Earlier today, in a story on falling oil prices, Mark Williams of the Associated Press bemoaned "evaporating" consumption, warned that the abrupt prices drop would cause a decline in exploration, and cited the need for trillions of dollars of investment to find more fossil fuels.
Contrary to or not in what Williams wrote:
- Consumption has barely fallen.
- The American electorate has chosen a new president who thinks exploring for new oil is a bad thing, and the need for that oil can be eliminated through proper tire inflation.
- The new president and the Congressional majority want investments in alternative energy, and to tax the alleged "windfall" profits of oil companies, which would of course take money away from exploration.

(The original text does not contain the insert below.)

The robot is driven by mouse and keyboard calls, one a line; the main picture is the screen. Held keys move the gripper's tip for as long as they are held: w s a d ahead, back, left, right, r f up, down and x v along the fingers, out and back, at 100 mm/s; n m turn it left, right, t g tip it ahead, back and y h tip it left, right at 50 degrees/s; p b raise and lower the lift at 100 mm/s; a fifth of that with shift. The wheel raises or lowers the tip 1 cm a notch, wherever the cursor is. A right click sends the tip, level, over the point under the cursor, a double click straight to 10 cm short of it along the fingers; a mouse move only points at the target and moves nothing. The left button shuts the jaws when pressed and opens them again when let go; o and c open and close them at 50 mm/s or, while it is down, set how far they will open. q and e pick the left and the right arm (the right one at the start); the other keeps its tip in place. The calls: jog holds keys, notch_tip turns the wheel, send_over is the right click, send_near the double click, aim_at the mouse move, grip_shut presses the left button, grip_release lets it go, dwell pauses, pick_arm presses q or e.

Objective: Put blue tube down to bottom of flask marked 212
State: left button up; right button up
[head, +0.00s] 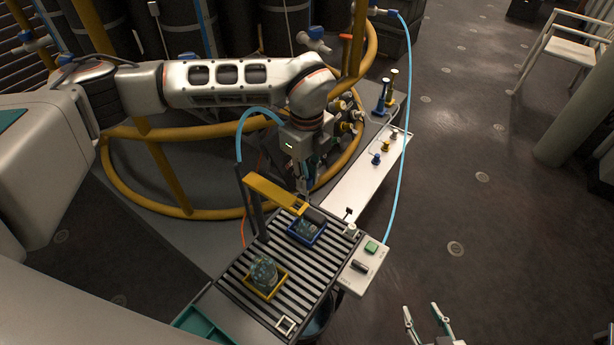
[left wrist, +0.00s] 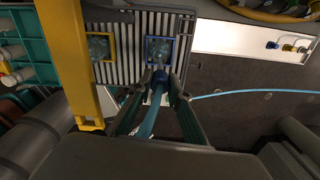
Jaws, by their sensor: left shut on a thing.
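My left gripper (head: 305,185) is above the slatted rack, beside the yellow bracket arm (head: 272,192). In the left wrist view its fingers (left wrist: 160,78) close on the blue tube (left wrist: 150,118), which runs between them. One clear flask (head: 305,229) stands in a blue-rimmed frame on the rack, close below the left gripper. Another clear flask (head: 264,272) stands in a yellow-rimmed frame nearer the front. I cannot read a number on either flask. The tube's lower end is not clear to see. My right gripper (head: 423,318) is open and empty at the bottom edge, off the rack.
The yellow bracket on a dark post (head: 250,205) stands at the rack's left side. A box with a green button (head: 371,247) is at its right. A white shelf (head: 365,185) with small blue and yellow fittings lies behind. Open floor is to the right.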

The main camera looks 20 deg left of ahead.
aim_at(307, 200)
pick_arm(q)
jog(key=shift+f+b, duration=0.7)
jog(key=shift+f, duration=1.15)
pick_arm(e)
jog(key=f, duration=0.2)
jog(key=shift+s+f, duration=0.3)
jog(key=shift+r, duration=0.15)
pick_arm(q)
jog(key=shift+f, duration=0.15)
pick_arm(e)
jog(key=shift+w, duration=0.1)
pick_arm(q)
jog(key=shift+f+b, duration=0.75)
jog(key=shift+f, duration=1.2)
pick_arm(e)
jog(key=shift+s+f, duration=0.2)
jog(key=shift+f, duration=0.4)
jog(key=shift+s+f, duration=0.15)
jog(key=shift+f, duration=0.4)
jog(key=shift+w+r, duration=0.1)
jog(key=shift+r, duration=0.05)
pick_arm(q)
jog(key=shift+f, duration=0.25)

Here are the key paragraphs from Williams's report:
Oil prices hit a new 22-month low Thursday on reports that the world's developed economies are in recession and that energy consumption is evaporating.
Crude has fallen 12 percent this week alone under a daily barrage of economic predictions that industries and consumers have cut back on spending. Gasoline prices have fallen 50 percent since hitting a record national average of $4.11 per gallon in July.
While tumbling gas prices are a relief for consumers who have been shaken by job losses and declining home prices, economist now fear that the resulting decline in exploration and production by oil companies will lead to a massive price spike when economies rebound.
..... on Thursday in Paris, the International Energy Agency slashed its demand forecast more than it has in a decade.
The agency now expects global oil demand to average 86.2 million barrels a day this year, nearly flat compared with 2007, and 86.5 million barrels a day next year. The cuts come on top of those already made in the IEA's October and September reports.
Oil demand within the 30 OECD countries now is forecast to fall by 2.7 percent this year and by 1.6 percent in 2009, in the IEA's latest view.
The agency warned on Wednesday that more than a trillion dollars in annual investments to find new fossil fuels will be needed for the next two decades to avoid an energy crisis that could choke the global economy.
But investment by the oil industry looks increasingly unlikely, at least in the near future.
A less than 3% drop in demand hardly constitutes "evaporation." Since oil is an elastic good (small changes in supply can cause big changes in prices), this drop does explain a lot of the huge oil price drop. But Williams ignored another major factor, namely the stronger dollar. A Reuters report today noted that the greenback is up 20% against the euro since July. That change would explain roughly a third of oil's drop during that time.
As to exploration cutbacks, you would have thought that high prices were a good thing during the presidential campaign season. John McCain's idea of a gas tax holiday was roundly criticized in the press, while Barack Obama was only troubled by how quickly prices rose, not the fact that they rose.
The fact that Williams reports the need for trillions in investment is really hard to handle, as it was Obama and the Democrats who steadfastly opposed offshore drilling on the Outer Continential Shelf until it was clear that impatient voters wanted it. Congress then let an exploration ban that had been renewed annually for decades expire in September. Now that they don't have to fact the voters for a couple of year, word has it that they plan to reinstitute it at their earliest opportunity.
Congress also has flirted with the idea of preventing any form of shale oil extraction. Obama and Congress have also frequently called for "windfall profits" taxes on oil companies, and has acted as if the miracles of alternative energy will negate the need for fossil fuels in the relatively near future. How interesting, then, that a reporter for the wire service that gullibly swallowed such claims during the campaign season now frets that the oil companies won't have the money to invest.